Stand Tall: Body Alignment Tips for Dancers
Mastering the art of proper body alignment during dance can be the key that unlocks your door to better balance, perfect pirouettes, higher battements, and overall freedom of movement.
Dancers work on the perfect dance posture from day one in the dance studio. And while it may seem like a concept as simple as keeping your back straight and chin lifted, a lot of complex actions must take place at the same time to produce the optimal dancers’ stance.
Posture at the Core
We’ve all heard corrections in class like: “Flatten your back,” “Pull up your knees,” “Relax your shoulders,” “Connect your belly button to your spine,” “Don’t sick out your bum,” “Lift your chin,” and the list goes on. While these corrections all hold merit, having an understanding of the full concept of body alignment for dance helps demystify some of these corrections that are sometimes difficult to visualize and perform all at once, while still remembering to breathe.
As noted in the book “Inside Ballet Technique: Separating Anatomical Fact from Fiction” by Valerie Grieg, “The key to good posture is the correct alignment of the spine. The body masses of the skeleton – head, rib cage, and pelvis – are stacked vertically, like building blocks, over their base, the legs and feet. This balanced position, with the shoulder girdle hanging easily on top of the rib cage, causes the line of gravity – the imaginary vertical line that exactly bisects the weight of the body – to fall through the center of the structure.”
This line of gravity when viewed from the side passes from the top of the head at a point just behind the ear, through the centers of the shoulder, the rib cage, the pelvis and hip joints, down through the knee joint, and on to the foot in front of the ankle. When standing in a neutral position with these body parts aligned, important muscle groups are free to perform their main tasks of moving the bones without added tension or stress.
In dance class, opportunities for postural error often arise as dancers are told to “pull up” without being told exactly what that means.
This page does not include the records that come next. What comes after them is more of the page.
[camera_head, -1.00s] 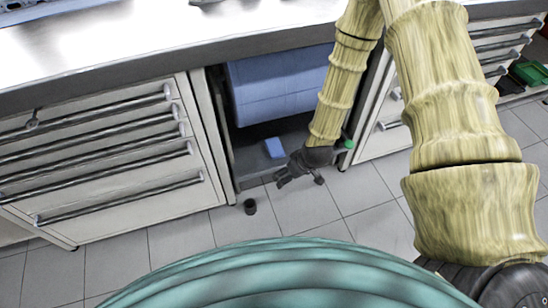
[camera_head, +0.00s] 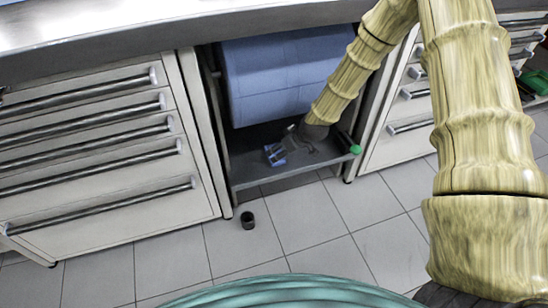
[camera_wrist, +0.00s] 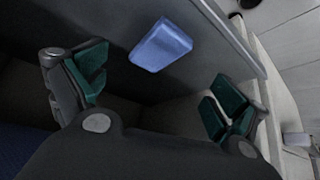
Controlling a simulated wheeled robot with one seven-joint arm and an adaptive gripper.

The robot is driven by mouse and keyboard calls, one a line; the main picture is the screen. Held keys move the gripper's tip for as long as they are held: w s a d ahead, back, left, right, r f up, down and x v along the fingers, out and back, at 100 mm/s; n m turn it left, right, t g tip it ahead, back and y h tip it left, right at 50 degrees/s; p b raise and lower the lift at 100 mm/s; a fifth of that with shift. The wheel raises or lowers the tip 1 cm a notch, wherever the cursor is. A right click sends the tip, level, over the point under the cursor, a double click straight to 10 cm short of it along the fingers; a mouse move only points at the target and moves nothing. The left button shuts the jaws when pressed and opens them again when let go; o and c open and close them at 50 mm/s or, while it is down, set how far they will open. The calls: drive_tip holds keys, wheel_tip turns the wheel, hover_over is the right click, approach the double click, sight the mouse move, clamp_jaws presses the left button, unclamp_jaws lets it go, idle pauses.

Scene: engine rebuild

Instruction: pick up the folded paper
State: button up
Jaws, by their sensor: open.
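The folded paper (camera_head: 275,157) is a small light-blue block lying on the dark low shelf (camera_head: 247,178) inside the open cabinet bay. In the wrist view the folded paper (camera_wrist: 160,45) lies flat at the upper middle, ahead of the gap between the fingers. My gripper (camera_head: 281,151) reaches into the bay and partly covers the paper in the head view. In the wrist view my gripper (camera_wrist: 157,88) has its green-padded fingers spread wide, with nothing between them. Whether a finger touches the paper cannot be told.
A large blue roll-like object (camera_head: 285,80) fills the bay above the shelf. Drawers (camera_head: 95,150) stand left, more drawers (camera_head: 410,110) right. A green-ended part (camera_head: 355,149) sits at the shelf's right edge. A small black cup (camera_head: 248,220) stands on the tiled floor.

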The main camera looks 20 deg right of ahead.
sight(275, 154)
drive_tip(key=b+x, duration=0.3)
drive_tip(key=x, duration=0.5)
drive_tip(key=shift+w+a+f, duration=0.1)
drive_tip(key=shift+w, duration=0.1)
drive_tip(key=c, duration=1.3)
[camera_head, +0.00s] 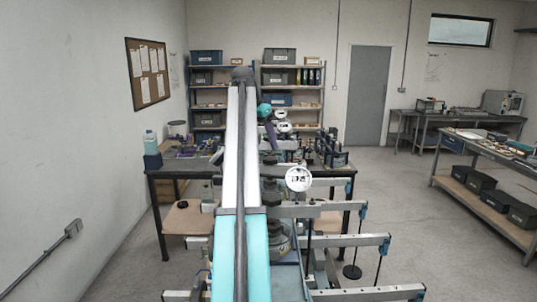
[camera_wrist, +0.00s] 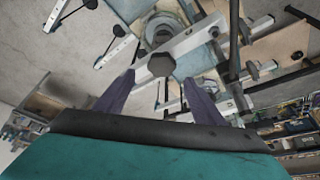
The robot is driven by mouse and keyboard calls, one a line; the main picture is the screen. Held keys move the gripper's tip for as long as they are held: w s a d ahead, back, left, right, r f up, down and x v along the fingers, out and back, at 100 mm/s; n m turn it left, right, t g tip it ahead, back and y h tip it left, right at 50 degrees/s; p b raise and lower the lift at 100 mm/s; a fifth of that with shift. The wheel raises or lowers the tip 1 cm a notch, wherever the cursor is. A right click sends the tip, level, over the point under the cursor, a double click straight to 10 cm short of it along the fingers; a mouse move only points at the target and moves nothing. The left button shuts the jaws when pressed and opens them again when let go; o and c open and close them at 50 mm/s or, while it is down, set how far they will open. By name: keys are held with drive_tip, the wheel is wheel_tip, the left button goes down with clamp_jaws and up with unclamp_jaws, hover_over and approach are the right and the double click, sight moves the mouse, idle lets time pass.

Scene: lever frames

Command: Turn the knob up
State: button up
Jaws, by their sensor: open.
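A dark, many-sided knob (camera_wrist: 161,63) sits on a pale metal bar in the wrist view, near the centre. My gripper (camera_wrist: 158,78) shows two purple fingers spread apart, one on each side below the knob. The fingers look open and empty; whether they touch the knob cannot be told. A smaller dark knob (camera_wrist: 252,70) shows further right on another bar. In the head view my white and teal arm covers much of the middle, and the fingers are hard to make out there.
Several metal lever bars (camera_head: 345,240) with hanging rods stand low in front. A round white dial (camera_head: 298,178) stands right of my arm. A cluttered workbench (camera_head: 165,165) and shelves (camera_head: 290,77) are behind. Open floor (camera_head: 395,190) lies to the right, before a side bench (camera_head: 490,180).

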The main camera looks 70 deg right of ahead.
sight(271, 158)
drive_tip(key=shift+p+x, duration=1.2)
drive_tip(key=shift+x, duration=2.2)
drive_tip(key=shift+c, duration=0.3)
Yet, Grieg reminds us in her book, a simple scientific concept lies behind the technique of classical ballet. “The pull-up is a lengthening of the spine from coccyx to atlas. If the action is performed correctly, muscles pulling up the knees and the front of the pelvis (quadriceps and abdominals) are involuntarily engaged. The pelvis must be held in its correct vertical position with the hip crests lifted in front and the sacrum directed firmly downward. There should be no hint of “tucking” – on the contrary, the buttocks are held high on top of the legs. The spine is then gently lengthened without disturbing the alignment of the body.”
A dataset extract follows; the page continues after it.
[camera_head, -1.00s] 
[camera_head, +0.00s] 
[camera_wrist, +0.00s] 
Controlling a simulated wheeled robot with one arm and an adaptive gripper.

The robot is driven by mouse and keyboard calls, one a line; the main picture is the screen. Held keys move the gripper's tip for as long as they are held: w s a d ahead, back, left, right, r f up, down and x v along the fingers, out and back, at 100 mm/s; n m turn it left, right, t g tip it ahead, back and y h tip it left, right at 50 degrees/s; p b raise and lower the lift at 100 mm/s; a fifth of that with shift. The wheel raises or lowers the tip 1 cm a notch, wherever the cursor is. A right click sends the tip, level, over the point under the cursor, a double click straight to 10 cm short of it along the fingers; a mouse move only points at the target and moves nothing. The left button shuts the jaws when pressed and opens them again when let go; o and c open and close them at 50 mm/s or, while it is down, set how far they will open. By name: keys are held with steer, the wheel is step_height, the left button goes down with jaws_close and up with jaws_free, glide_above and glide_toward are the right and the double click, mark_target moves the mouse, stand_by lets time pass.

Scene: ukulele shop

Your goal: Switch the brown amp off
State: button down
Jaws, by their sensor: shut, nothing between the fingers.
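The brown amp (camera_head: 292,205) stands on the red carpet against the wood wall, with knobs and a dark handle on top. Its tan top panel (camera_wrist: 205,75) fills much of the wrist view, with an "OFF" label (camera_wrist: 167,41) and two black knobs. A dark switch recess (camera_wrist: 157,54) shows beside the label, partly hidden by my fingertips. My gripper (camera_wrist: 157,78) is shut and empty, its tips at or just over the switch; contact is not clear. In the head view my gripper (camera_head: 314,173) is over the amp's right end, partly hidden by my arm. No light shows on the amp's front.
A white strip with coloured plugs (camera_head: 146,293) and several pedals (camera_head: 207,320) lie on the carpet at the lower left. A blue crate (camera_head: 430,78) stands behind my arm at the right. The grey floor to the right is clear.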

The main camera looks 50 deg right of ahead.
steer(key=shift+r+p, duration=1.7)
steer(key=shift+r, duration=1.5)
Visualizing Posture through Imagery
That may sound like an excellent description of good dance posture. But how do you achieve it? Using imagery while practicing your technique at the barre, or even sitting in your chair, will help engage the proper muscles without unnecessary tension or misalignment. Here are a few exercises to try that will help elongate the spine, and elevate the head with a neutral pelvis.
“See the spinal column as an ever-expanding silver rod, traveling up to the ceiling and down into the floor.”
“Pretend you are hanging from the ceiling and your feet are reaching for the floor.”
“Imagine the base of your spine is an anchor and you have a bunch of balloons tied to the top of your head. Now see the balloons drifting upward and slightly forward.”
* From “Inside Ballet Technique” by Valerie Grieg
Imagine the spine as a chain of spheres/pearls:
“Releasing pearls: Imagine the spine to be a string of pearls fastened by a knot at the bottom end. Visualize the knot opening and the pearls sliding off the string. As the pearls drop, watch the space between adjacent pearls widen.”
Imagine the head as a balloon:
“Sitting, standing: Imagine the head to be a balloon filled with helium. Remember that it is the helium that provides the lift (the space within the head); the surface of the balloon rests on the helium inside it. The neck and central axis are the string attached to the balloon that follows it as it floats upward. Imagine this string to be as soft as wool, especially in the neck area. From the balloon’s vantage point, the shoulders recede rapidly; much like the earth recedes to an astronaut as he catapults into the sky.”